In keeping with the digital focus of much of the Bill, we recommend that the existing provisions relating to legal copyright deposit should be extended to digital publications, so that copyright deposit institutions should be able to decide which digital publications they wish to claim and how they wish to claim them, in a process that is as similar as possible as the existing provisions. We also recommend that such institutions should be able to make copies of our online digital heritage by reproducing any work that is made available in the State through the internet (section 26 of the Bill provides for digital deposit; section 25 of the Bill provides for parallel changes to the existing provisions).
We recommend that there should be a new, technology-neutral, definition of “broadcast” for copyright purposes, and (for the avoidance of doubt) that the existing cable programme exceptions should not capture internet transmissions (section 11 of the Bill).
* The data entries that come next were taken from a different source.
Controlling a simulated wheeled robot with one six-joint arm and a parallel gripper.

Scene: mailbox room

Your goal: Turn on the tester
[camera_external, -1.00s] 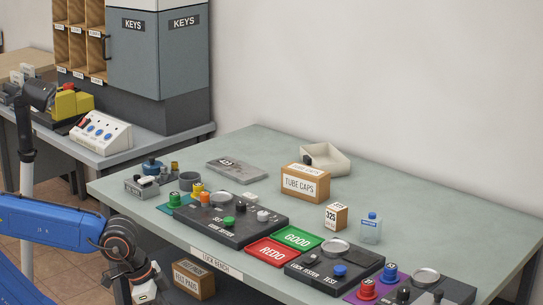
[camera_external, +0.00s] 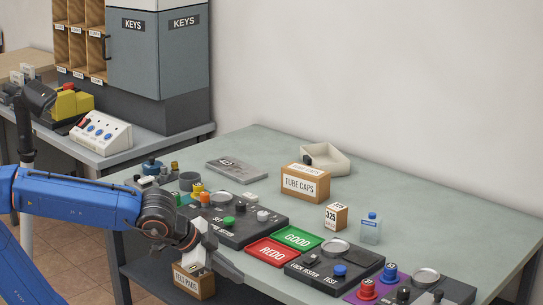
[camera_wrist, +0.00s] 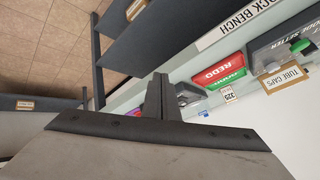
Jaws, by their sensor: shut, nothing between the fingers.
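The lock tester (camera_external: 318,277) is a dark panel marked "LOCK TESTER" and "TEST" at the front of the green-grey bench. It has a blue button (camera_external: 339,270), a small black knob or switch (camera_external: 310,259) and a round metal dish (camera_external: 335,246). I see no lit lamp on it. My gripper (camera_external: 233,273) is shut and empty, at the bench's front edge, left of the tester and apart from it. In the wrist view my gripper (camera_wrist: 158,94) shows shut, and its fingers partly hide a dark panel that is probably the tester.
Another dark panel (camera_external: 240,228) with a green button is further left. A purple mat (camera_external: 358,298) with colored caps is at right. The bench's back right is clear.

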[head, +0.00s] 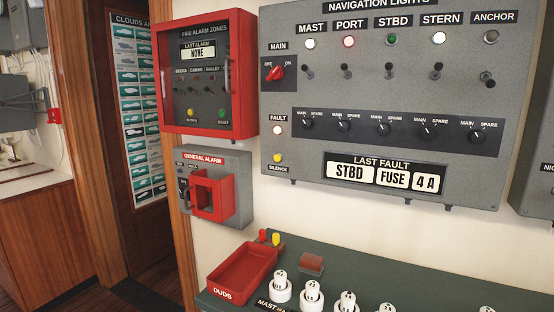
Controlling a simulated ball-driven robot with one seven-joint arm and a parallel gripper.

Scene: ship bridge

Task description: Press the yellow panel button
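A small round yellow button (277,157) sits at the lower left of the grey navigation lights panel (290,222), above a "SILENCE" label. A second yellow button (193,113) sits inside the red fire alarm box (167,80), at its lower left. I cannot tell from the picture which of the two the task means.
Below, a dark green shelf (345,268) holds a red "DUDS" tray (242,278), a small red and a small yellow item, and several white fuses. A red-framed general alarm box (213,196) projects from the wall at left. The space before the navigation panel is clear.
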We recommend that the sound track accompanying a film should be treated as part of the film (section 6 of the Bill). We recommend that there should be a provision which clarifies that copyright exceptions do not apply to computer programs, as they are subject to their own regime (section 12 of the Bill). We also recommend that an anomaly in the current legislation, by which certain unpublished works might gain a perpetual copyright, should be removed (section 7 of the Bill).
Penultimately, to ensure that there is a single authoritative statement of all Irish copyright legislation, we recommend that the Copyright Council should be able to propose such restatements to the Attorney General (section 12 of the Schedule). Finally, we recommend18 that there should be a review of the operation of the changes made by the Bill five years or so after it comes into force (section 20 of the Bill).